• What to produce
Extract the first line through the line containing "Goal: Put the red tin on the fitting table" from the listing below, exactly as written.

• Dataset entries
........

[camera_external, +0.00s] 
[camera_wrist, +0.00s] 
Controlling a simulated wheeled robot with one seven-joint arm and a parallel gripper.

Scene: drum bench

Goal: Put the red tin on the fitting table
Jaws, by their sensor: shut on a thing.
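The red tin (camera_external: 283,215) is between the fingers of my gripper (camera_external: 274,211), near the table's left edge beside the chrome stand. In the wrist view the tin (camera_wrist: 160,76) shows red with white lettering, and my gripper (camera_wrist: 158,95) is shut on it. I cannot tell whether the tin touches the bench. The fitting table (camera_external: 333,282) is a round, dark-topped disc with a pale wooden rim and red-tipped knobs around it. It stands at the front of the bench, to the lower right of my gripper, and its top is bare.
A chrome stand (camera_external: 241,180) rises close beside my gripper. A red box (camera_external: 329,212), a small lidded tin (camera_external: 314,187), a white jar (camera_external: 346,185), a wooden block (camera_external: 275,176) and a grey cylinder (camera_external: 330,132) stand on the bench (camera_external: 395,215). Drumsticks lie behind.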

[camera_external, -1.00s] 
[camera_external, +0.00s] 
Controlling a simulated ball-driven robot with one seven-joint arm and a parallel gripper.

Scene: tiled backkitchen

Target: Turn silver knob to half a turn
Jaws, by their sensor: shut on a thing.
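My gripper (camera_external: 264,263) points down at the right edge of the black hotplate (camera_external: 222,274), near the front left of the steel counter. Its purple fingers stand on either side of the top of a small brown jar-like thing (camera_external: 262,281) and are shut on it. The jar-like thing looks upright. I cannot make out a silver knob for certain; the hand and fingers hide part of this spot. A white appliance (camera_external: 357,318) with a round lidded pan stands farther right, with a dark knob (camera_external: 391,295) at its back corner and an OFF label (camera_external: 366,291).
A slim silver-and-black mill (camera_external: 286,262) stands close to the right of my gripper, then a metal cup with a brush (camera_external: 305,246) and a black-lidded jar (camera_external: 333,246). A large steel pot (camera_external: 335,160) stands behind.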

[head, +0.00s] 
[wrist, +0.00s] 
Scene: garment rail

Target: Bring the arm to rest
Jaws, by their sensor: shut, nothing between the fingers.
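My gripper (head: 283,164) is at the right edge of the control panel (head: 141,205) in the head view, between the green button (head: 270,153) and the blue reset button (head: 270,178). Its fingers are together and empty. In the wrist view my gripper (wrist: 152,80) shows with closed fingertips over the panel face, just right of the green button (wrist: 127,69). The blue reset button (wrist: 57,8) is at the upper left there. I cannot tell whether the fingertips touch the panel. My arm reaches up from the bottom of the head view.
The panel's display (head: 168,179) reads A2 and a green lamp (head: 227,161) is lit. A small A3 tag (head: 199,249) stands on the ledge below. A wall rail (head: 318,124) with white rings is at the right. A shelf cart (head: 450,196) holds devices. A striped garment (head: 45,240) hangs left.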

........

• Problem solution
[camera_external, +0.00s] 
[camera_wrist, +0.00s] 
Controlling a simulated wheeled robot with one seven-joint arm and a parallel gripper.

Scene: drum bench

Goal: Put the red tin on the fitting table

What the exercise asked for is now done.